De rechtbank heeft de feiten gekwalificeerd als medeplegen van opzettelijk handelen in strijd met de Opiumwet. De klacht van de verdediging is dat de kwalificatie niet correct is, omdat deze niet in overeenstemming zou zijn met het toepasselijke artikel 2 van de Opiumwet ten tijde van de gepleegde feiten. De conclusie van de Procureur-Generaal is dat de rechtbank met het opnemen van de kwalificatie die uitgaat van de pleegperiode van de feiten, niet onbegrijpelijk heeft gehandeld.
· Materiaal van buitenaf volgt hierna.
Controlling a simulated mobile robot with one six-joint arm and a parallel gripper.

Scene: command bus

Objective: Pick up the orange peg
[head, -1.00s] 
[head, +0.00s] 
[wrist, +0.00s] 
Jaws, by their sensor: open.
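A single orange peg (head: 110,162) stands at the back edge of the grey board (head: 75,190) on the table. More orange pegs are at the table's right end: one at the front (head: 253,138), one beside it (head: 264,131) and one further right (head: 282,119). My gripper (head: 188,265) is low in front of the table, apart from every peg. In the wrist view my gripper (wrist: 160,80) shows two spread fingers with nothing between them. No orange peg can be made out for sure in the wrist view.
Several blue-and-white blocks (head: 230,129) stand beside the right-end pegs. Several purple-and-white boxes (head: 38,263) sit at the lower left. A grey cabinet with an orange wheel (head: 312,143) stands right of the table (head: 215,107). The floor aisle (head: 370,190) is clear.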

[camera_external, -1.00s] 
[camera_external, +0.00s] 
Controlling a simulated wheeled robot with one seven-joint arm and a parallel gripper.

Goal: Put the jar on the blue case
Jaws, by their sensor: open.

De rechtbank wilde hiermee aangeven dat het feit ook ten tijde van het plegen in Nederland strafbaar was.
De Hoge Raad heeft geoordeeld dat het middel faalt. Er zijn geen gronden gevonden waarop de Hoge Raad gebruik zou moeten maken van zijn bevoegdheid om de bestreden uitspraak ambtshalve te vernietigen. De conclusie is dat het beroep wordt verworpen, en de uitlevering aan Frankrijk kan doorgaan.